According to a survey done by the Bank for International Settlements in 2021, more than half of central banks are creating CBDCs or conducting real experiments.
According to the results of a poll done by the Bank for International Settlements, nine out of ten central banks around the world are investigating central bank digital currencies (CBDC) (BIS).
The poll also discovered that more central banks are developing or testing a retail CBDC, which is a digital currency intended for use by consumers, as opposed to a wholesale CBDC, which is intended for use by banks.
The results of a survey of 81 central banks performed in autumn 2021 were presented in a report issued on Friday by BIS, an umbrella body for central banks. The poll investigated banks’ level of involvement in CBDC activities, as well as their motivations and plans towards CBDC issuance. BIS is owned by 63 central banks representing approximately 95% of global GDP.
According to the findings, more than half of the polled central banks are creating CBDCs or “performing concrete experiments.” Around 20% are working on or testing a retail CBDC, which is more than double the number of central banks working on a wholesale digital currency.
Central banks throughout the world are aggressively investigating CBDCs as nations seek to bolster their digital payments and banking systems. CBDCs theoretically hold many promises, from potentially enhancing financial inclusion to speeding up cross-border payments, but with China leading the way in building and testing a digital yuan, several governments around the world see CBDCs as a push for monetary sovereignty.

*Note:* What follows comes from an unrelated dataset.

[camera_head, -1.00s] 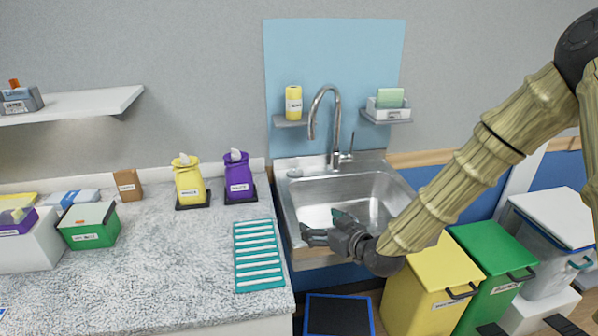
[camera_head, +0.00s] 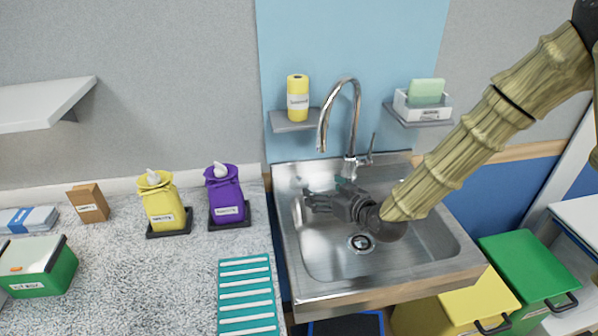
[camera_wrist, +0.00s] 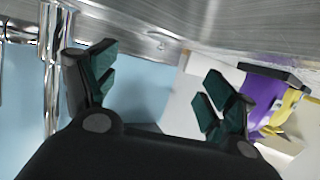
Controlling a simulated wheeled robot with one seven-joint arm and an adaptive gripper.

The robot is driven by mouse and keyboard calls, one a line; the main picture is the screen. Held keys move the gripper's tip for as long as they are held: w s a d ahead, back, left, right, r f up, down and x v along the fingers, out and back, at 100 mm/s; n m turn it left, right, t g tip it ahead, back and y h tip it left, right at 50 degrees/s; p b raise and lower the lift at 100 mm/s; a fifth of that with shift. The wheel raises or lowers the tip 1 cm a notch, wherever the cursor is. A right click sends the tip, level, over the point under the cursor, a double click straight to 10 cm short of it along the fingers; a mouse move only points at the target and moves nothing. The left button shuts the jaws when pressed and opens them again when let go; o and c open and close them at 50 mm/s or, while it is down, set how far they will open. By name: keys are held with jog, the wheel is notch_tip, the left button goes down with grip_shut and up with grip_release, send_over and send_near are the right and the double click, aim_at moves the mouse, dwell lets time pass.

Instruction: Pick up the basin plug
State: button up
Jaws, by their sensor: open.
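My gripper (camera_head: 312,200) is open and empty, over the back left part of the steel sink (camera_head: 318,264). In the wrist view its two green-padded fingers (camera_wrist: 160,80) stand apart with nothing between them. I cannot clearly make out the basin plug now; the back left sink corner, where a small grey round thing lay earlier, is partly behind my gripper. A round drain fitting (camera_head: 361,243) with a dark ring shows in the basin floor. In the wrist view a small bright spot lies on the sink metal (camera_wrist: 235,27), too small to identify.
The tall tap (camera_head: 352,130) rises behind the sink, right of my gripper.

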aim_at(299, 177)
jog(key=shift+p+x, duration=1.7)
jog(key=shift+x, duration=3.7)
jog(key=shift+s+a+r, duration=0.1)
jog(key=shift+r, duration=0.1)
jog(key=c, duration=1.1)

BIS signaled to central banks throughout the world in September 2021 to begin working on CBDCs. According to the Atlantic Council’s CBDC tracker, 87 countries constitute more than 90% of the global economy.
“On average, nearly six out of ten respondent central banks stated that this expansion had expedited their work on CBDCs,” according to the research.
The BIS survey jurisdictions comprise about 76 percent of the world’s population, with 56 of the questioned central banks representing emerging and developing countries.
While the Bahamas, China, and Nigeria have either issued or are in the process of issuing a retail CBDC, the study revealed that other jurisdictions will likely follow with 68 percent in the “foreseeable future.”
In addition to CBDCs, central banks were asked about stablecoins (cryptocurrencies tied to the value of other assets or currencies such as the US dollar) and cryptocurrencies in general.
“Depending on the type of stablecoin, central banks differ in their expectations that stablecoins will scale up and become widely used and accepted as a means of payment,” the report said, adding that central banks appear to believe stablecoins backed by a single currency are far more likely to succeed as a method of payment than other types of stablecoins pegged to commodities or other cryptocurrencies.
Around 70% of central banks are investigating the possible impact of stablecoins on monetary and financial stability, while a quarter are investigating the use of cryptocurrencies.